So I can see maybe just tossing those arguments up into the air and no longer thinking on them, THEN moving on to the smaller decisions. But I can’t see “picking a direction and moving on”. I just don’t see that working logically. You need everyone to stop giving a crap simultaneously, about all the “big things”.

And I can see that posing greater problems than having the never ending debates.

ETA: What **Blake **said.

Try telling this to a pro-lifer who sees the ongoing practice of abortion as resulting in millions of murdered babies.

That was a quick debate.

Should I start a poll asking how many of us have ever changed their mind on one of those questions?

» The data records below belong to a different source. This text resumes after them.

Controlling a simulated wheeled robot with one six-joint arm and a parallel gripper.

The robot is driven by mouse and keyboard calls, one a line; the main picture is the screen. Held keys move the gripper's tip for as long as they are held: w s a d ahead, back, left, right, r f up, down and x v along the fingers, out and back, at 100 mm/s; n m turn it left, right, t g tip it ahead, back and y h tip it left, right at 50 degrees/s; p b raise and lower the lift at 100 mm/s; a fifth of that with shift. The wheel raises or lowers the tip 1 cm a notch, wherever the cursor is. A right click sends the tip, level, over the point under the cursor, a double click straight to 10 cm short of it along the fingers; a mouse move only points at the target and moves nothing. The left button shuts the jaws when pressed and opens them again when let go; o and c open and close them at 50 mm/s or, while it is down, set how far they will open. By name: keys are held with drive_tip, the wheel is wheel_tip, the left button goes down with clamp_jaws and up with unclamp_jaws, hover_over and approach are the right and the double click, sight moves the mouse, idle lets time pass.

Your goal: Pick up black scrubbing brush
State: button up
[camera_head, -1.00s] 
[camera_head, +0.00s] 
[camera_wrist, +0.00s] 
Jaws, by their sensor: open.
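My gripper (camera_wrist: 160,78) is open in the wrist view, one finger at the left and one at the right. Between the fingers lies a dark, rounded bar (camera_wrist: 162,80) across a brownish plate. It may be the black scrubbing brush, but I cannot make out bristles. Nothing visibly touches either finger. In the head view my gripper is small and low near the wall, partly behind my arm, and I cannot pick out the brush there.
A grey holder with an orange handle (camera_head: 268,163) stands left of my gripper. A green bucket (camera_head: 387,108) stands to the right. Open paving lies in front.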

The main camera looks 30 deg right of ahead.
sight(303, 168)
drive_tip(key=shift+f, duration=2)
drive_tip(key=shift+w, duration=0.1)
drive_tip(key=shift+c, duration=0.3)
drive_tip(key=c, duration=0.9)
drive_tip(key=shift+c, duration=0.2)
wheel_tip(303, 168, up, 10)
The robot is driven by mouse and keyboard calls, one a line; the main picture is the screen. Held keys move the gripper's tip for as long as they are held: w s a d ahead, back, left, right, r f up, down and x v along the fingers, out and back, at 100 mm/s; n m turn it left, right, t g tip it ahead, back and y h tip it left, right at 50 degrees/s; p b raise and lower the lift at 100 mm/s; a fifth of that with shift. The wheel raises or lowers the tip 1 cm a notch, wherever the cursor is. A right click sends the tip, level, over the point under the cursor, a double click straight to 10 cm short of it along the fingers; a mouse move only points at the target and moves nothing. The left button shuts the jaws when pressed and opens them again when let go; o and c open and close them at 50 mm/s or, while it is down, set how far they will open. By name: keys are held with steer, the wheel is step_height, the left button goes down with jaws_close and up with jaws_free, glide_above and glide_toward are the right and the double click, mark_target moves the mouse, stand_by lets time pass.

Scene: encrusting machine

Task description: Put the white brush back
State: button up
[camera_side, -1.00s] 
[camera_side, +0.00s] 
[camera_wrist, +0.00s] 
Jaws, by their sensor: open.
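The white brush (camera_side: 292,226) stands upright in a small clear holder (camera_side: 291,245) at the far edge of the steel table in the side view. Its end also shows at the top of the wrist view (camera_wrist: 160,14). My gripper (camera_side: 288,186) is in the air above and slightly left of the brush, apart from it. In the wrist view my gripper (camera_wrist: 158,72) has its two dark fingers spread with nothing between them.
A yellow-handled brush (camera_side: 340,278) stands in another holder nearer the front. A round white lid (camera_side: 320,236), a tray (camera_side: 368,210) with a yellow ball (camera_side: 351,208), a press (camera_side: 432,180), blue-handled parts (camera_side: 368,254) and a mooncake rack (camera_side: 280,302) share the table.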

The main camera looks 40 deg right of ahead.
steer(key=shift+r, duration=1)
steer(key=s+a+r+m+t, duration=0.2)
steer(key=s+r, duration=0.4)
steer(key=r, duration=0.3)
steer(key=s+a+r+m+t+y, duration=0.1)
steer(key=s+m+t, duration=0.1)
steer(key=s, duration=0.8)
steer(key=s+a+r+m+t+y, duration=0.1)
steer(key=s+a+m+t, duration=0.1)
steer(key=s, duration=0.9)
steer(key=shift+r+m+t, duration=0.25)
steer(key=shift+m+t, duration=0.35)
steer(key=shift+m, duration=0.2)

I would rather spend my time on dog forums where there people looking for help and may accept my answer. Tons of agenda driven people there too. Ones that judge a dog food by the size of the company making it.

Yeah… I don’t feel inclined to shrug off an issue simply because it is big.

I honestly could not imagine a worse guiding philosophy.

Eh? Sure you could! How about, “Heroin for everyone!” Much worse! The human imagination is all but limitless!

Well…I have, for one. And of all things, it was the gun control debate! I had a particular opinion (ain’t gonna say what!) and was politely and rationally talked out of it. It wasn’t a full 180-degree reversal, so it might not count. But my opinion was modified – and moderated – by intelligent debate.

One thing that would be nice: if people could “pair” the way Senators do. I’ll promise never to discuss abortion (say) if another member of the boards, holding view opposite to mine, promises also. If we could just allow antimatter opposites mutually to annihilate, whatever remained would probably be a lot more worth listening to!

Trinopus

Does the OP itself qualify as a “Really Big Question”? If so, this thread should be closed.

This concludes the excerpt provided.